Hacker News new | ask | show | jobs
by euske 1689 days ago
This is the reason why Adobe PDF isn't relying on Unicode. Adobe products has a huge presence in Japan since 90s and they had to appeal to the printing industry, which is very anal to this kind of issues. So they ended up using a separate encoding for every language. Today, CJK letters in PDF are encoded in Adobe-GB1 (mainland China), Adobe-CNS1 (Hong Kong), Adobe-Japan1 and Adobe-Korea1 respectively. Not the cleanest way, but it gets the job done.
3 comments

Thanks for the pointer, that's pretty interesting.
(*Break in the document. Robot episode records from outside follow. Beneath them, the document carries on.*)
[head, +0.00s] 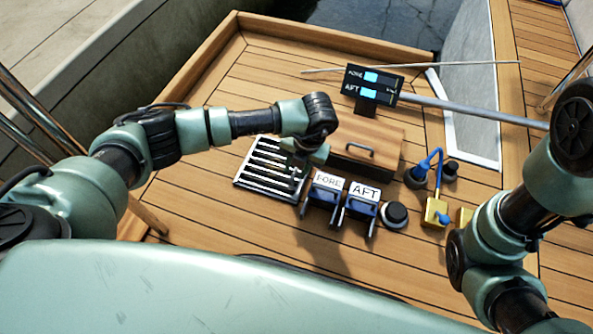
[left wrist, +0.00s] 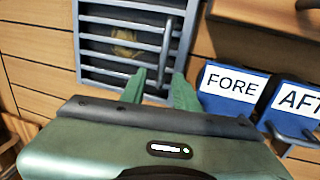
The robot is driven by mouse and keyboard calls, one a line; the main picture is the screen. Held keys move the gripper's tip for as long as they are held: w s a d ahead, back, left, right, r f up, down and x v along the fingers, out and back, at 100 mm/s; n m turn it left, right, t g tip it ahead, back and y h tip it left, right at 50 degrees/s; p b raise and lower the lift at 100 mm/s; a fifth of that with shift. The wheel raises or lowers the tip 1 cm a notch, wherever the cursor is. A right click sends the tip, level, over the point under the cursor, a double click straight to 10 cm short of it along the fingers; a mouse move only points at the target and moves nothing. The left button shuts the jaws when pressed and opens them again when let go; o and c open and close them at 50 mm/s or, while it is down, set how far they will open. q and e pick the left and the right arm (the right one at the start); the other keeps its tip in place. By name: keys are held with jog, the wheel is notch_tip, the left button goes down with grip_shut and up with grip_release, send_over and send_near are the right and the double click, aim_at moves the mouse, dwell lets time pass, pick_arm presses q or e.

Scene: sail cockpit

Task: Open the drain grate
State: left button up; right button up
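The drain grate (head: 258,180) is a dark square frame with light metal bars, lying in the wooden deck. It appears closed. The left wrist view shows its bars (left wrist: 108,24) and an upright grey handle (left wrist: 166,45) on its right half. Something yellowish (left wrist: 125,42) shows between the bars. My left gripper (head: 298,165) hangs over the grate's right side. Its green fingers (left wrist: 159,76) are apart, and the handle's lower end appears between them in the picture. I cannot tell their height above it. My right arm is at the right; its gripper is not visible.
Blue units labelled FORE (head: 327,183) and AFT (head: 364,191) stand just right of the grate. A wooden box (head: 375,135) with a handle is behind them. A display panel (head: 373,83), a black round knob (head: 394,214) and yellow-blue fittings (head: 436,212) are farther right. The deck left of the grate is clear.

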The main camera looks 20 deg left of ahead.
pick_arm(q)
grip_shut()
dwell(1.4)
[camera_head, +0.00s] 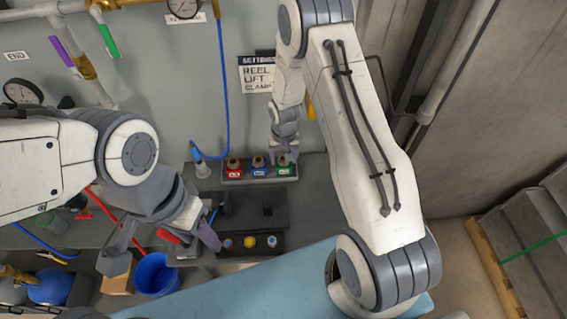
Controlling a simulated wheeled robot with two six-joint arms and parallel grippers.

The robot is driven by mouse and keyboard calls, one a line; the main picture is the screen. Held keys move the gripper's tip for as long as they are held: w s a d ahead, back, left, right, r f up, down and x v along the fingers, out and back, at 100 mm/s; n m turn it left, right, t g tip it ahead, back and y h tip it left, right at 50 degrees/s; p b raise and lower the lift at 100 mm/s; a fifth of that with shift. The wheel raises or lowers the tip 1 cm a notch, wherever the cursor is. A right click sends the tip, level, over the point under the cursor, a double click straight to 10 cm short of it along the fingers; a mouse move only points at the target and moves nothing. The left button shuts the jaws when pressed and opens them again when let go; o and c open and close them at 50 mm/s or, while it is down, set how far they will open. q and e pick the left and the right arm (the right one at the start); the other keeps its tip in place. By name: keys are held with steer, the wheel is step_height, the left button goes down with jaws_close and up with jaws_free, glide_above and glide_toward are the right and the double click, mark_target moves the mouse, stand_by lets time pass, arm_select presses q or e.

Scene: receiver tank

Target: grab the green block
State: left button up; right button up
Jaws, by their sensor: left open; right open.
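A green block (284,170) with a brass top stands at the right end of a dark tray (230,182). A blue block (259,171) and a red block (234,172) stand in a row to its left. My right gripper (284,157) points down directly over the green block, its open fingers at the block's top. Whether they touch it I cannot tell. My left gripper (160,246) is open and empty at the lower left, above a blue bucket (156,276), well away from the blocks.
A dark stand (240,208) and a tray of round knobs (250,243) lie in front of the blocks. A blue hose (226,100) hangs left of the blocks by the wall. A sign (258,75) is behind my right wrist.

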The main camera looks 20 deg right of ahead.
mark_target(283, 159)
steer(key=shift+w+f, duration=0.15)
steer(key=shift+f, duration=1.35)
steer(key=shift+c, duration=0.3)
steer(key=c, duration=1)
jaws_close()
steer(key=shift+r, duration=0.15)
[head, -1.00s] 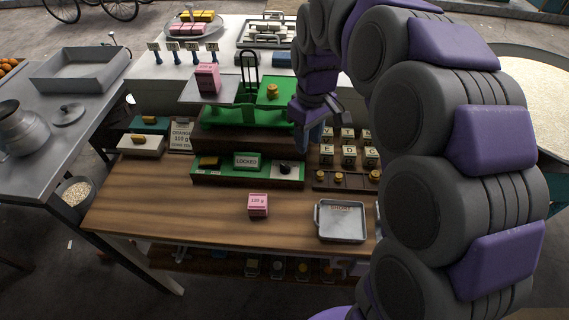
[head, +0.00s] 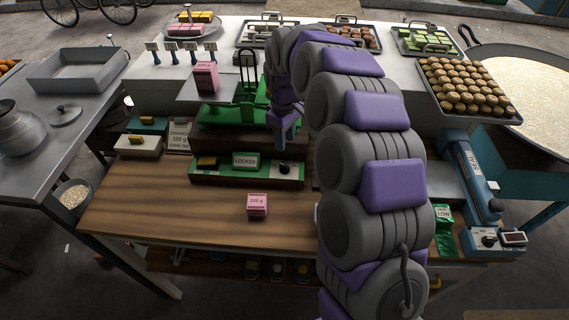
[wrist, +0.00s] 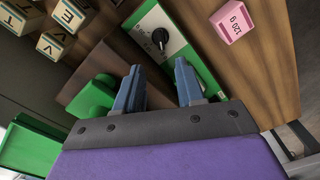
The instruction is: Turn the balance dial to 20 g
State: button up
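The balance dial (head: 284,168) is a black knob on a pale plate at the right end of the green control panel (head: 220,167). In the wrist view the dial (wrist: 160,38) lies just beyond the fingertips; its setting is too small to read. My gripper (head: 286,140) hangs just above and behind the dial. In the wrist view my gripper (wrist: 160,72) has its two blue fingers apart with nothing between them. The green balance (head: 222,114) stands behind the panel, with a pink packet (head: 206,77) on its left pan. My arm hides most of its right pan.
A sign reading LOCKED (head: 245,161) stands on the panel. A pink 120 g box (head: 257,206) sits on the wooden table (head: 165,205) in front. The table's front left is clear. My arm covers its right part.

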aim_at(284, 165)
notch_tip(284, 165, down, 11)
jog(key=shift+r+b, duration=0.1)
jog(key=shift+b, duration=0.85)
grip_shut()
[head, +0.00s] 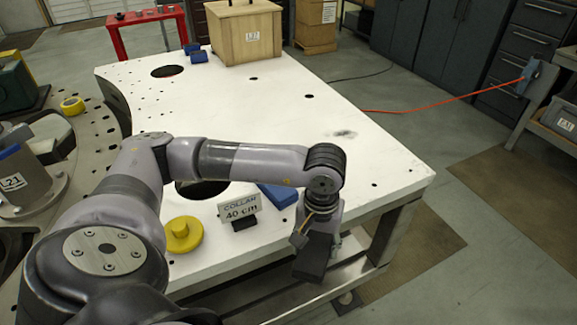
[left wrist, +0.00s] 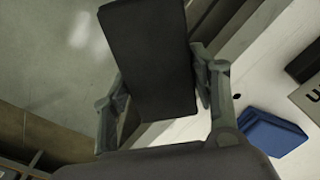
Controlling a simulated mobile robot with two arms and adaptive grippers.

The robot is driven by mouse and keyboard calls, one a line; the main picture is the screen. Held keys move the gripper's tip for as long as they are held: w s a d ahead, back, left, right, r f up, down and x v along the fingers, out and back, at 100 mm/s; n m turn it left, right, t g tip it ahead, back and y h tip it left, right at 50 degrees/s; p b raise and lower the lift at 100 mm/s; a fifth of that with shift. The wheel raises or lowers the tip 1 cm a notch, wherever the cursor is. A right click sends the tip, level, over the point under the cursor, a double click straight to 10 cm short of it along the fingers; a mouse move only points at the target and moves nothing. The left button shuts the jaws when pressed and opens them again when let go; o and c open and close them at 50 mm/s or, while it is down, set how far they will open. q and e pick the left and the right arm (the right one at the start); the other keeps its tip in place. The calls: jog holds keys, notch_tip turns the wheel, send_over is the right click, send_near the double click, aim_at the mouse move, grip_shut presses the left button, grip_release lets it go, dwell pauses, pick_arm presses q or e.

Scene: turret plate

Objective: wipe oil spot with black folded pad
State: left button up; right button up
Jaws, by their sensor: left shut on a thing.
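The black folded pad (head: 313,258) hangs down from my left gripper (head: 318,228) at the near edge of the white turret plate (head: 290,100). In the left wrist view the pad (left wrist: 150,60) sits between both fingers of my left gripper (left wrist: 160,100), which is shut on it. The oil spot (head: 345,134) is a dark grey smudge on the plate's right part, farther back than the gripper. The pad is well apart from the spot. My right gripper is not in view.
A blue block (head: 278,195), a "COLLAR 40 cm" sign (head: 240,210) and a yellow disc (head: 183,234) are near the plate's front. A wooden crate (head: 245,35) and blue blocks (head: 198,56) stand at the back. The plate around the spot is clear.

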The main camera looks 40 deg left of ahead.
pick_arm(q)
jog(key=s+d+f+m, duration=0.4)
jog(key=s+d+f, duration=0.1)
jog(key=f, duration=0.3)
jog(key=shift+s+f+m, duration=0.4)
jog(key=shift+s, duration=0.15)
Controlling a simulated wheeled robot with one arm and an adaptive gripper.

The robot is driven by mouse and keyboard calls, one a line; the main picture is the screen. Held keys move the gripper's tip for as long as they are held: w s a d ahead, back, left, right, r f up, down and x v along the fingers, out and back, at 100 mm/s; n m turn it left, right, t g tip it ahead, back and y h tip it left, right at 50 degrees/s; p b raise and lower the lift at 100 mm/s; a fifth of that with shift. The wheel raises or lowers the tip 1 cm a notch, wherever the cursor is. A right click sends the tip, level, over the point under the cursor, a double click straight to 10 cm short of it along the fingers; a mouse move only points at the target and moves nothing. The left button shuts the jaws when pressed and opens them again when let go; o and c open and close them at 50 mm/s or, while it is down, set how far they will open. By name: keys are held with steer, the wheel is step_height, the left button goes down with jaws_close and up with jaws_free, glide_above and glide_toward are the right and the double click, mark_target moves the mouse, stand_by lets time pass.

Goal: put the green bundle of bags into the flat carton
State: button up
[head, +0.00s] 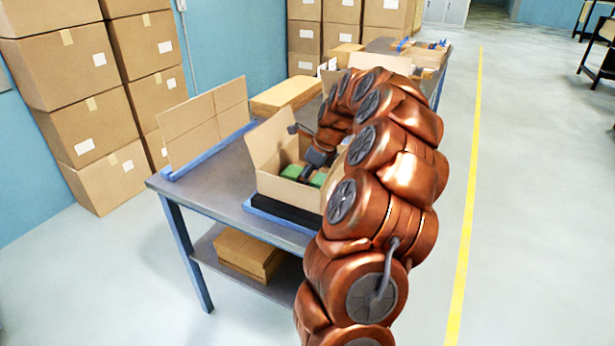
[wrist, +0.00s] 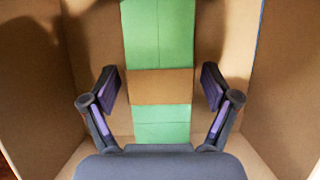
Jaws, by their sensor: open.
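The green bundle of bags (wrist: 161,35) lies on the floor of an open carton (head: 288,190), with a brown paper band (wrist: 160,87) around it. In the head view two green parts of the bundle (head: 292,171) show inside the carton, on either side of my gripper (head: 308,172). In the wrist view my gripper (wrist: 160,88) is open, with one finger on each side of the bundle near the band. Gaps show between both fingers and the bundle. The carton's walls (wrist: 275,90) rise around the fingers. My arm hides the carton's right side in the head view.
The carton stands on a dark block with a blue edge on the grey workbench (head: 200,183). A cardboard divider (head: 205,120) stands at the bench's left; a closed flat box (head: 285,96) lies behind. Stacked boxes (head: 75,100) stand left. Floor right of the bench is clear.

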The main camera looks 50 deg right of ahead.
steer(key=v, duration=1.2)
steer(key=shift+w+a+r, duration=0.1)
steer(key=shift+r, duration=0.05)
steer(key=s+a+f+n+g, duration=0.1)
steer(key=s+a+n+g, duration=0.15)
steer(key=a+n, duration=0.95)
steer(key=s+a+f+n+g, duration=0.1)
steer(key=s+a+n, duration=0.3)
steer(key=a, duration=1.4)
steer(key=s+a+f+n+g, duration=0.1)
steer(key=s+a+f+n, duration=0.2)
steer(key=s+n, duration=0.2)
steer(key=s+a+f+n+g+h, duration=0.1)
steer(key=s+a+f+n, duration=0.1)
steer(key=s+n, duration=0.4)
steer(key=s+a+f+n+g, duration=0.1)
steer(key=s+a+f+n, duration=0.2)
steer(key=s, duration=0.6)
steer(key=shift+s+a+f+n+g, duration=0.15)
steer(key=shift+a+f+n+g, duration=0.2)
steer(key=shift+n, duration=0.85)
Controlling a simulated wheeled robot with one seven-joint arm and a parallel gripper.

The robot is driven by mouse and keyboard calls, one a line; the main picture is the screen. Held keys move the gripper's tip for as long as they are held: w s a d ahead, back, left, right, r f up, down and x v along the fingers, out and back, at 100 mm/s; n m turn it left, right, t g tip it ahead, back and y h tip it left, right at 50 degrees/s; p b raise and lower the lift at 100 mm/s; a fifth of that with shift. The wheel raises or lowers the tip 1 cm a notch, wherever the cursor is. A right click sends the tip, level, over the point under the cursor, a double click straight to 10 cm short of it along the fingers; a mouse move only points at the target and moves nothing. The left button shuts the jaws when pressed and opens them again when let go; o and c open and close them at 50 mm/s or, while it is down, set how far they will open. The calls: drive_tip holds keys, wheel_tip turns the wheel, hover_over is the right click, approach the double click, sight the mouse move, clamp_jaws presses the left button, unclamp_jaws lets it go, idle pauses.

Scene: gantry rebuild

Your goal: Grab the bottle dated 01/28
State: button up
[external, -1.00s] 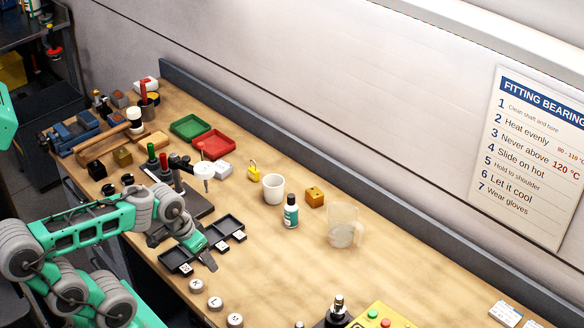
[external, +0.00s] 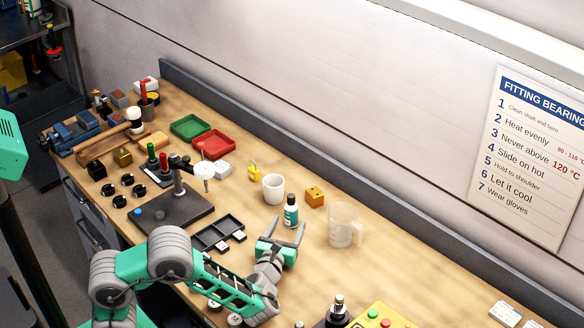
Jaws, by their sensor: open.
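A white cup (external: 273,188) stands behind the bottle on the left. A small orange block (external: 315,196) and a clear jug (external: 343,226) are on its right. A dark divided tray (external: 214,235) lies left of my gripper. The bench right of the jug is mostly clear.

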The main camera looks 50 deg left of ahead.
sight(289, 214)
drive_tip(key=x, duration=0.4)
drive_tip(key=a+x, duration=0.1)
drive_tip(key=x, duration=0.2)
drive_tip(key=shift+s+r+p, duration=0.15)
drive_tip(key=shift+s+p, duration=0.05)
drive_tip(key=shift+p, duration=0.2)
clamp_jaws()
Looking at their doc [0] it seems they used their Adobe-Japan1 to wrap a much more wider set of characters than any single encoding standard, including ligatures, vintage encodings etc.

It seems to be a pretty big work and kinda fits with the image of PDF handling being such a monumental beast.

[0] https://github.com/adobe-type-tools/Adobe-Japan1/

Note that they are now adopted by the Unicode Ideographic Variation Database [1] among other variation databases.

[1] https://unicode.org/ivd/

Adobe gets lots of stick for its subscription and malware like Creative Cloud. But they do spend huge amount of resources on CJK fonts, layout and encoding.

And part of the reason why I like PDF.

( Behind a Paywall ) https://ken-lunde.medium.com/my-28-years-of-adobelife-e97e70...